Saudis to execute leading Shia cleric for leading protests

- Said to be the most respected Shia cleric in Saudi Arabia, Sheik Al-Nimr's crime was to take part in and lead a protest by the Shia minority back in 2011 during the Arab Spring. Protests are forbidden in Saudi Arabia.
The ruling royal family are followers of a strict form of Sunni Islam. The Shia minority have long complained that the government discriminates against them. Along with other human rights organizations the Islamic Human Rights Commission(HRC), asked the UN to intervene and prevent him from being executed. All-Nimr is said to be the most respected Shia cleric in Saudi Arabia. Many fear his execution could set off violent demonstrations across the middle east and in particular in the areas of eastern Saudi Arabia where the Shia form a majority. The HRC, an NGO based in London, said: "It is a severe blight on the reputation of this office if it is not able to work to protect the rights of individuals to free speech, to protest, to practise their religion, to a fair trial, to not be subjected to torture, and the right to life."

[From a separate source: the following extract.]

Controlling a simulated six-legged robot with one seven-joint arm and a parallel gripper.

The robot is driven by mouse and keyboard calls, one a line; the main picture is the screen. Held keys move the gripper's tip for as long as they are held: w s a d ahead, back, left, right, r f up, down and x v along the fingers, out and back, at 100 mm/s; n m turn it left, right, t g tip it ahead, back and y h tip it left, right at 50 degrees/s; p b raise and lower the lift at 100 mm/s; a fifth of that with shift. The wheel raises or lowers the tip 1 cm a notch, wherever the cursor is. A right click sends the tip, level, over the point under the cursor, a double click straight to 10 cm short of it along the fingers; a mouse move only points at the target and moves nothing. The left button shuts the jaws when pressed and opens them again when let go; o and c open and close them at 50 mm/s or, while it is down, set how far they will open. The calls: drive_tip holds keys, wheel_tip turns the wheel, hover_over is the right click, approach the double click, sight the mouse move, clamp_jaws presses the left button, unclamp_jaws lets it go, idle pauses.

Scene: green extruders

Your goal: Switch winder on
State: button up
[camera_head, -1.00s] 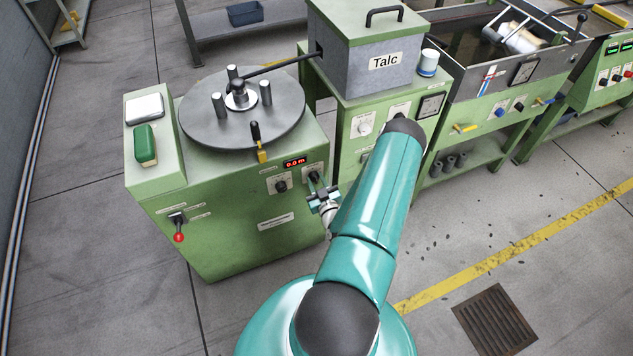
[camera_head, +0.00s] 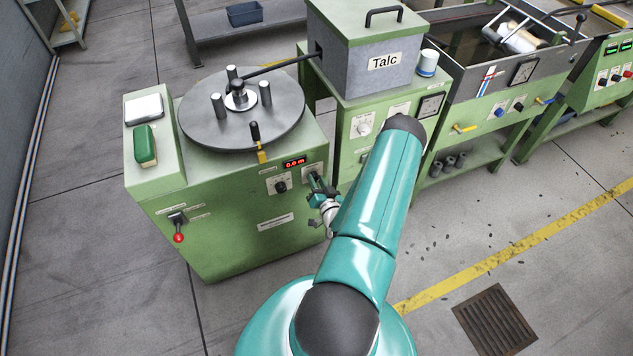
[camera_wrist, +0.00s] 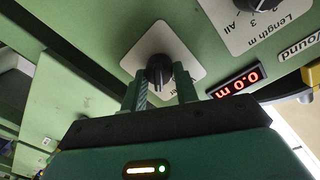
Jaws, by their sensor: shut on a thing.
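The winder is a green cabinet (camera_head: 225,240) with a round grey turntable (camera_head: 200,133) on top. A black rotary knob (camera_wrist: 158,66) sits on a white plate on its front, beside the red 0.0 m display (camera_wrist: 237,82). My gripper (camera_wrist: 162,88) is shut on this knob, with one finger on each side in the wrist view. The plate's lettering is mostly hidden by the fingers. In the head view my gripper (camera_head: 316,188) is at the right end of the front panel and covers most of the knob.
A second knob marked Length m (camera_wrist: 264,6) is close by; it also shows in the head view (camera_head: 281,186). A red-tipped lever (camera_head: 178,237) is at the panel's left. The talc box (camera_head: 362,75) stands behind right. The floor in front is clear.

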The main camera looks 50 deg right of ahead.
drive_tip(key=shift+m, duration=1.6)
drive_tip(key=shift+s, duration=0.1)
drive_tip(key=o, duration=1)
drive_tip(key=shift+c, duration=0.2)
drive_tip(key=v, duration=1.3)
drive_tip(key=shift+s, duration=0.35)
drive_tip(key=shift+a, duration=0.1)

The representative of Bahraini Shia leader, Shaykh Ali Salman said U.S. Secretary of State John Kerry was told of the execution at a meeting in Ryadh, the Saudi capital, on May 6: “John Kerry expressed his surprise to President Barack Obama over the decision made by the House of Saud, and by their silence they gave the green light to Saudi Arabia to go ahead with the execution.” Former Bahraini Shiite MP Jawad Fayruz claimed since Saudi Arabia is backed by the U.S. and the UK, just one word from officials from either country might very well save Nimr's life. He also said the case is politically oriented and related to the recent overthrow of President Hadi of Yemen who was supported by the Saudis, the Gulf Cooperation Council, and the United States. He was overthrown by Houthi Shiite rebels.
Al-Nimr was sentenced to death in October 2014 for "disobeying the ruler, inciting sectarian strife, and encouraging, leading, and participating in demonstrations." Said Boumedouha, who is deputy director of Amnesty International's Middle East and North African programme said “the death sentence against Sheikh Nimr Baqir al-Nimr is part of a campaign by the authorities in Saudi Arabia to crush all dissent, including those defending the rights of the Kingdom’s Shiite Muslim community.”
There have been protests against the execution in Saudi Arabia, Bahrain, India, and Iraq. Iran saw large demonstrations in several cities. Al Nimr was to be executed on May 14 according to reports but it appears to have been postponed. An informed source told Iranian Fars news agency: "Saudi officials informed Sheikh Nimr's family that they have delayed the execution of Sheikh Nimr."